Supplied entries
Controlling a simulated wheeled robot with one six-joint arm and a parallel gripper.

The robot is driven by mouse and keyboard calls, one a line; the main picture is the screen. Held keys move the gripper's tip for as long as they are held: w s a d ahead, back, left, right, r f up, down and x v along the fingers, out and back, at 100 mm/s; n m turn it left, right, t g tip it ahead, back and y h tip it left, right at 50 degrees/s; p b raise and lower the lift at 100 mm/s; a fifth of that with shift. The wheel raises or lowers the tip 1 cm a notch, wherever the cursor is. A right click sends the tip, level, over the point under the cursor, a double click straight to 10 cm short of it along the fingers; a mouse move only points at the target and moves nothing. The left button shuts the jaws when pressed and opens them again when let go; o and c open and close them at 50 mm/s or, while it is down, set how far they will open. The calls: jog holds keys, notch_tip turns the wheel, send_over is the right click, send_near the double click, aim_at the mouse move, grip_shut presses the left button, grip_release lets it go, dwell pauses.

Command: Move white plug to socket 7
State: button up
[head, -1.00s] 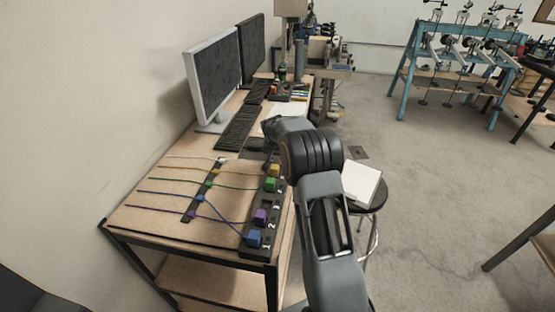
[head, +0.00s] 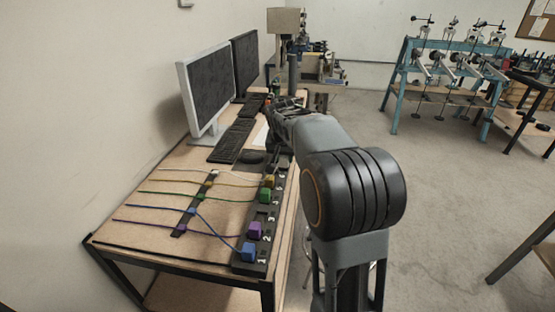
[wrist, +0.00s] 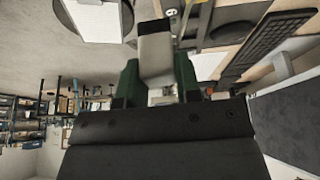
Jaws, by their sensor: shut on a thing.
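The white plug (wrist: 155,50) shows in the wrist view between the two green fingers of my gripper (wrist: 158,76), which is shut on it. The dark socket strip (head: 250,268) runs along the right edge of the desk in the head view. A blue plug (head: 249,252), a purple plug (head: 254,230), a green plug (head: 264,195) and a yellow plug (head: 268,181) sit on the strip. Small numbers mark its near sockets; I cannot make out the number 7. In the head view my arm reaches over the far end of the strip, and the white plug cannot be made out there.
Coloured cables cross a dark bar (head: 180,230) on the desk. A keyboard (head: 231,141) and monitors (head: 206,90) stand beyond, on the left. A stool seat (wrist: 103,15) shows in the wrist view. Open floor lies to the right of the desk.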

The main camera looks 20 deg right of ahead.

==

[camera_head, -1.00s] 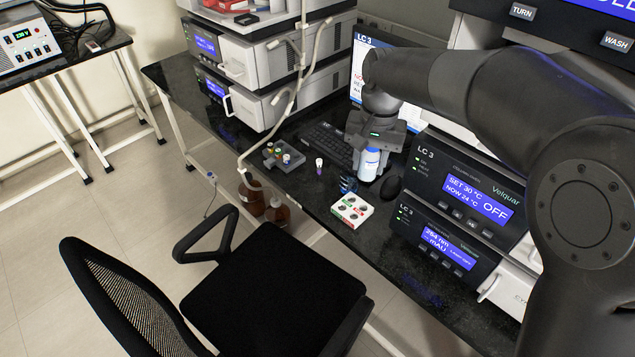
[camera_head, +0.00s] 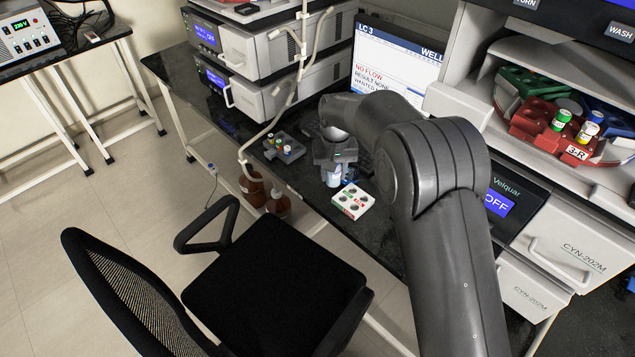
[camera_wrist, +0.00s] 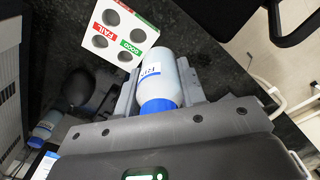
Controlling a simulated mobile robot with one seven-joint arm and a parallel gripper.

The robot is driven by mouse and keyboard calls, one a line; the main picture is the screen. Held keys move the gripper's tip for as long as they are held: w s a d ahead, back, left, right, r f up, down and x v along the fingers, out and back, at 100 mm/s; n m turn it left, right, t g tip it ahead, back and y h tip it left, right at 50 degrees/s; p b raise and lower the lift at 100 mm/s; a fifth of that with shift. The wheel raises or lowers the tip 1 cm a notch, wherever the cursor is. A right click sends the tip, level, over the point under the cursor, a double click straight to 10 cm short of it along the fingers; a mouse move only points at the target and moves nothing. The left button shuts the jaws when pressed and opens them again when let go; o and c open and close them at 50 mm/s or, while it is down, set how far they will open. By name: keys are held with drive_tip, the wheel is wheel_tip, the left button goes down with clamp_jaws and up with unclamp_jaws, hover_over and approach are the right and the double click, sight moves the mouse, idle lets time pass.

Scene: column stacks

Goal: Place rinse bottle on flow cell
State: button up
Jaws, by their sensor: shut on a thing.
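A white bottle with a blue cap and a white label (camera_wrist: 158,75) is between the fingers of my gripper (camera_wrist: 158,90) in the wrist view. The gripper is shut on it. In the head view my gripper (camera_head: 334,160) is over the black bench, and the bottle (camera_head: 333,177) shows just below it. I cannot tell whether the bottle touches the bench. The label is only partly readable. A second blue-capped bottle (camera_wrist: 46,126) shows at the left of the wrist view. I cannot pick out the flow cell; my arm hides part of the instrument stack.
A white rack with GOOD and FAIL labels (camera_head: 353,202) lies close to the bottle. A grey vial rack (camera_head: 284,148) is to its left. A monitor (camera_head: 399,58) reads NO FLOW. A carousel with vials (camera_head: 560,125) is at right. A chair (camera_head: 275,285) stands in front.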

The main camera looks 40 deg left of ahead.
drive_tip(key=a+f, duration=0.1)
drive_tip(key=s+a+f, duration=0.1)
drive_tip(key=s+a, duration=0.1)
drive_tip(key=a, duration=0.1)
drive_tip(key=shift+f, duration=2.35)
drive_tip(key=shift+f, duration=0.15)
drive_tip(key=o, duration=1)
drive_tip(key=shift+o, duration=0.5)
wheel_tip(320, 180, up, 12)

Aim
Which lines hold the word "Controlling"? Show each one.

Worked answer
Controlling a simulated wheeled robot with one six-joint arm and a parallel gripper.
Controlling a simulated mobile robot with one seven-joint arm and a parallel gripper.

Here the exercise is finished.